Count the lines in the records below that contain the word "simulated", and reply with only that number.

######

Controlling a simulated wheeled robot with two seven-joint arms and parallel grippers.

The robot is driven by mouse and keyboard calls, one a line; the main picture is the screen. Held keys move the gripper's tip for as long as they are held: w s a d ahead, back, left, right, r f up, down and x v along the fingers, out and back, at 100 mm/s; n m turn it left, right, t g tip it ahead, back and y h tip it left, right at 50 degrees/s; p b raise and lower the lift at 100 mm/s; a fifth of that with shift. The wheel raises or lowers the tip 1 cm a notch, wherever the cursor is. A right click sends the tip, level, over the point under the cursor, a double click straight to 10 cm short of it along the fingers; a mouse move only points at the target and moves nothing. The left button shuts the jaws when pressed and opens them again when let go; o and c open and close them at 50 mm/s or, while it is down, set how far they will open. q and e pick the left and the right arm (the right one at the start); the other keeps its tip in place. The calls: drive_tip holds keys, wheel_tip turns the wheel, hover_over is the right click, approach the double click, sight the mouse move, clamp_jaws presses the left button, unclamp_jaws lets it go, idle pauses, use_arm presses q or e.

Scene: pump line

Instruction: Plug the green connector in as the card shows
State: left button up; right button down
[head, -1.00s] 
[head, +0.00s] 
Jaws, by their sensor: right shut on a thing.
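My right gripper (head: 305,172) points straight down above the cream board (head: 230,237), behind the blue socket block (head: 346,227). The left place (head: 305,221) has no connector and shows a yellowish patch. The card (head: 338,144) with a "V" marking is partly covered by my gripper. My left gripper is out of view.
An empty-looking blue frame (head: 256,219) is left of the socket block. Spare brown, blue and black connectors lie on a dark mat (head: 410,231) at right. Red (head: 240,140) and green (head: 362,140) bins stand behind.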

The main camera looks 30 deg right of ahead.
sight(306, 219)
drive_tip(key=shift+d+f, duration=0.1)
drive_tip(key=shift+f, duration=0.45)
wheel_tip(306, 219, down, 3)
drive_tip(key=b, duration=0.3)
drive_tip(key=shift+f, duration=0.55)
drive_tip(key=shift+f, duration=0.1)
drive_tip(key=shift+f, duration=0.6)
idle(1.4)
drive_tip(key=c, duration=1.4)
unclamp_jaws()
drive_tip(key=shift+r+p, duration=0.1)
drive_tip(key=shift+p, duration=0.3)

######

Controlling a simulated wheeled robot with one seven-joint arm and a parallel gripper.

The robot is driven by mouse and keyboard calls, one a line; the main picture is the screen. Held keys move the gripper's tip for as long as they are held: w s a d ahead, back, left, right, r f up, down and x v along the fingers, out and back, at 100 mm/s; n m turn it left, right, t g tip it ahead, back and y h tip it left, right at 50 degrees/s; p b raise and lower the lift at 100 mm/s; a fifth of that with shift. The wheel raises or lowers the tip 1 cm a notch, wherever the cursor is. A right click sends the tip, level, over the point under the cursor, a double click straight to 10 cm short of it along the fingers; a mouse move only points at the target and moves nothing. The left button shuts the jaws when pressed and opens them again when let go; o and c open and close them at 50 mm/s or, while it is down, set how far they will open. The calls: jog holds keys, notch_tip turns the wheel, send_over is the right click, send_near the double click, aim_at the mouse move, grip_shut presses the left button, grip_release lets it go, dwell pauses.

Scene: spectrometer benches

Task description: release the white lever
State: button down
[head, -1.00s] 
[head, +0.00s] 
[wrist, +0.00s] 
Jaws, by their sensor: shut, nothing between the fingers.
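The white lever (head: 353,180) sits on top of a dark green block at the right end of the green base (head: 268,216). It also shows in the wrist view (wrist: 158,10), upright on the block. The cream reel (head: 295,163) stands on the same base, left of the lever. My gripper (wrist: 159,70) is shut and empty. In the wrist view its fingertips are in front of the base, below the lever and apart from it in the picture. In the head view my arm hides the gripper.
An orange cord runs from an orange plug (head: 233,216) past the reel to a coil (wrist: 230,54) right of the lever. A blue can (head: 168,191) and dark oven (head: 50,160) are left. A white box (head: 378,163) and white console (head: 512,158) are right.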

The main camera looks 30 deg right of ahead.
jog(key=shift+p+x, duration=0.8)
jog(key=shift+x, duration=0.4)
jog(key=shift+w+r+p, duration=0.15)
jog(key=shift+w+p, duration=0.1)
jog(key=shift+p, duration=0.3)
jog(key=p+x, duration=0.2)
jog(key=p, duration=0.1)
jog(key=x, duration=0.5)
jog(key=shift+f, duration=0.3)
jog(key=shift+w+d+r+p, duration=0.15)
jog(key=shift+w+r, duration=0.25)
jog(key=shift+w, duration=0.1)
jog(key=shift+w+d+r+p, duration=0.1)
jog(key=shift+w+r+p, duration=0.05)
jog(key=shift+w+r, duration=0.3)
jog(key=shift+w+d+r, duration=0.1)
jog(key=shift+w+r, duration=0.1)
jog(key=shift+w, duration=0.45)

######

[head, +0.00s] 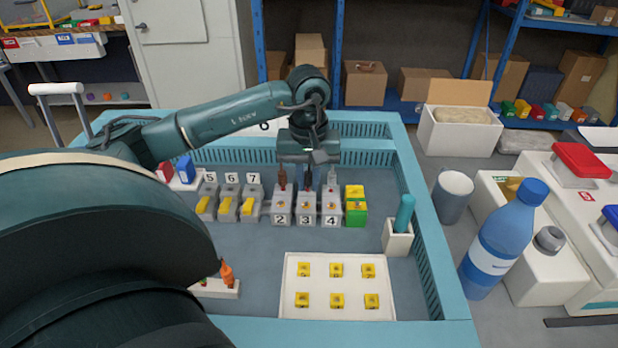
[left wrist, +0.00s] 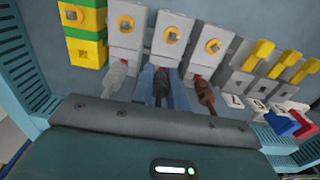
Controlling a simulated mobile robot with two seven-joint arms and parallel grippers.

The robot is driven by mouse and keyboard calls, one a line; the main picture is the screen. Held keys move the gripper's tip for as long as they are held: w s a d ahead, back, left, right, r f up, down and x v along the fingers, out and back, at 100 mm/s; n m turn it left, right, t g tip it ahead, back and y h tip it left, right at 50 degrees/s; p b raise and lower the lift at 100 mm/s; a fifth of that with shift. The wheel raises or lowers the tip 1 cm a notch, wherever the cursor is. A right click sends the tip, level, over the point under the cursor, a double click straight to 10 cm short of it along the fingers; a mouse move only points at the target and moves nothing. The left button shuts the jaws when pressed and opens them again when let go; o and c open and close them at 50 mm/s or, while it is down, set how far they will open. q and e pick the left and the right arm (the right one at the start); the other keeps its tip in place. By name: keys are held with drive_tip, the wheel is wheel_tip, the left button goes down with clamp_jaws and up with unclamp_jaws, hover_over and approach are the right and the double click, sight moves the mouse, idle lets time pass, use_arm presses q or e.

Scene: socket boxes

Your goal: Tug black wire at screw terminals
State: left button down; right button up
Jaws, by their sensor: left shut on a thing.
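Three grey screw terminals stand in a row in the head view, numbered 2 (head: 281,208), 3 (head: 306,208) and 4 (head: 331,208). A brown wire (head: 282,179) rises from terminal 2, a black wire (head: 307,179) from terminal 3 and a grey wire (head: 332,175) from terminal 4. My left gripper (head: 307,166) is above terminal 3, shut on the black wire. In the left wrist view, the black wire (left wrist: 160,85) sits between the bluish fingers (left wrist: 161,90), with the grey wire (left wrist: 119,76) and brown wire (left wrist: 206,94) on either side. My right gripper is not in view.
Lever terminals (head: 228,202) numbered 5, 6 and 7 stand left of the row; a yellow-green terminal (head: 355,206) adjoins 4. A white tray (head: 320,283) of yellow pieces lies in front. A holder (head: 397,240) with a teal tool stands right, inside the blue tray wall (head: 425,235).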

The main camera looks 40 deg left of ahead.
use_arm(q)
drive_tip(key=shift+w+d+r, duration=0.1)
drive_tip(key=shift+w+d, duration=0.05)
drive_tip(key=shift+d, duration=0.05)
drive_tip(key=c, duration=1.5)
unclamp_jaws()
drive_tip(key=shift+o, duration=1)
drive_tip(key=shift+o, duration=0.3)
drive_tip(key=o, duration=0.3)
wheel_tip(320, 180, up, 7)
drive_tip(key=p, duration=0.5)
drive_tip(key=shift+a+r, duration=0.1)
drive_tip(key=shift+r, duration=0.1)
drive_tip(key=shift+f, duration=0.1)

######

Response
3